▶ [YOUR TASK] Which lines in the records below contain the word "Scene"? Copy each one out.

##########

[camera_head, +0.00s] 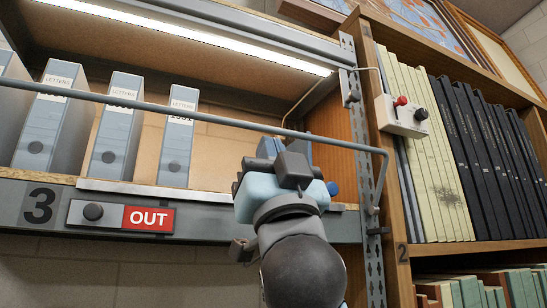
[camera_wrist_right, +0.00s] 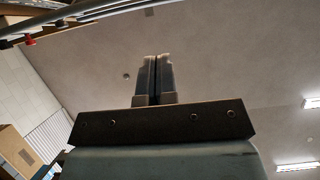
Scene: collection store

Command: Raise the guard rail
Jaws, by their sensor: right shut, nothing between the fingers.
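The guard rail (camera_head: 220,119) is a thin grey bar that runs across the front of the shelf, passing in front of the box files. At its right end it bends down to the upright. My right gripper (camera_head: 288,152) is in front of the shelf, just below the rail in the head view. Whether it touches the rail cannot be told, as the hand hides its fingertips there. In the right wrist view the gripper's fingers (camera_wrist_right: 157,62) are shut together with nothing between them. Grey bars show at that view's top left. My left gripper is not in view.
Several grey box files (camera_head: 116,125) stand on the shelf. Its front edge carries a "3" and a red OUT sign (camera_head: 148,219). A switch box (camera_head: 395,117) with red and black knobs is on the right upright, beside a bookcase with books (camera_head: 480,150).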

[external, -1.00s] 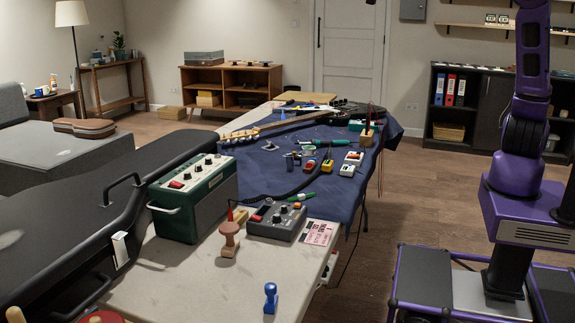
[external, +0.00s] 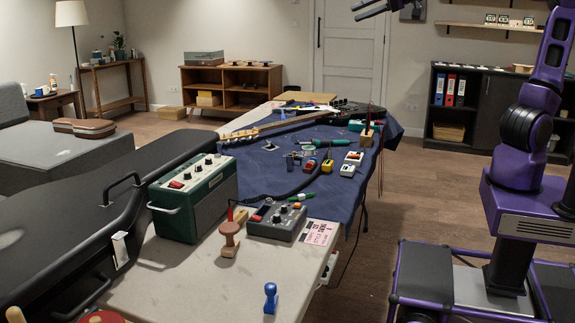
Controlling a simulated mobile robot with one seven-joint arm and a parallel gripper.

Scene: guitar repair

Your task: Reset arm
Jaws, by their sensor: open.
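My gripper (external: 366,10) is at the top edge of the external view, in front of the white door. Its dark fingers point left and are apart, with nothing seen between them. It is high above the workbench and touches nothing. My purple arm (external: 535,110) rises from my base at the right and leans right, with its upper part out of the frame.
The workbench (external: 165,275) is left of my base, with a blue cloth (external: 262,175), a guitar, pedals, a green amplifier (external: 200,200) and stamps. A black guitar case (external: 60,235) lies at the left. A dark cabinet (external: 490,105) stands behind my arm. Open floor (external: 425,195) lies between.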

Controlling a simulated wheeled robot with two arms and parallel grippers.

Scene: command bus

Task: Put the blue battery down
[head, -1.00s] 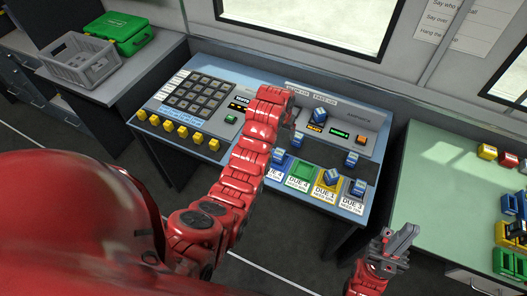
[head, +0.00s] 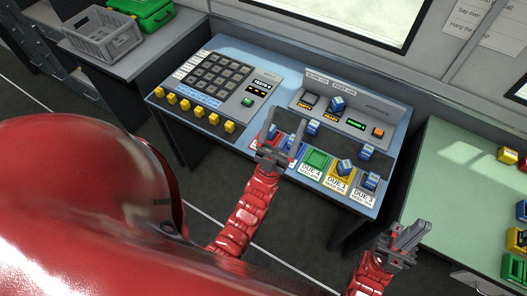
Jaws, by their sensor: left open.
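My left gripper (head: 282,134) is open over the front left of the console, its two fingers spread and pointing away from me. A blue battery (head: 273,131) shows between the fingers, low on the console, partly hidden. Another blue battery (head: 295,146) is beside the right finger, partly hidden. Other blue batteries stand in the back bay (head: 338,103), behind the coloured pads (head: 313,127), at the right (head: 367,151), on the yellow pad (head: 345,167) and on the grey pad (head: 371,181). My right gripper (head: 405,238) is low at the right, away from the console.
The green pad (head: 316,159) looks empty. A keypad (head: 219,74) and several yellow knobs (head: 199,111) are at the console's left. A grey crate (head: 104,37) and a green case (head: 143,10) stand back left. A green-topped table (head: 455,170) is at the right.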

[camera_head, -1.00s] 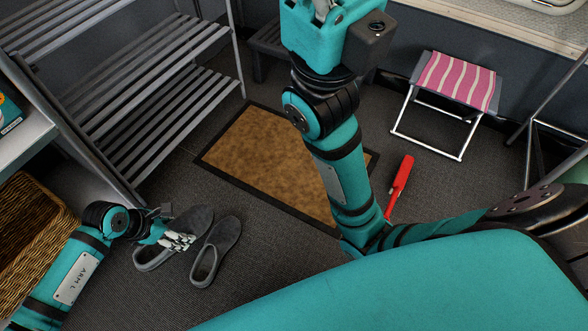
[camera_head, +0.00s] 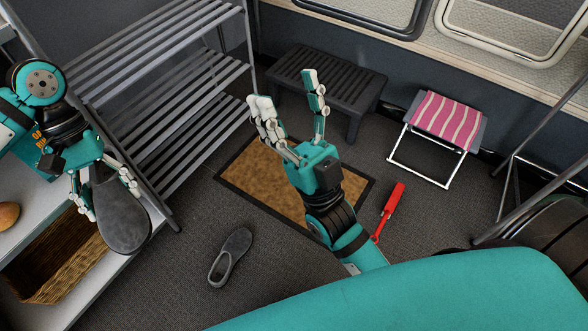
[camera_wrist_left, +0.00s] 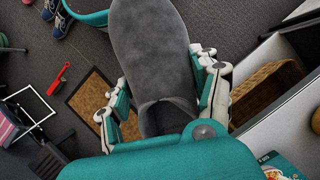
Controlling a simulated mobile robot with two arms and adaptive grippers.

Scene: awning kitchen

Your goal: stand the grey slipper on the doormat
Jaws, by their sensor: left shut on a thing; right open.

##########

▶ [COMPLETE ANSWER]
Scene: collection store
Scene: guitar repair
Scene: command bus
Scene: awning kitchen

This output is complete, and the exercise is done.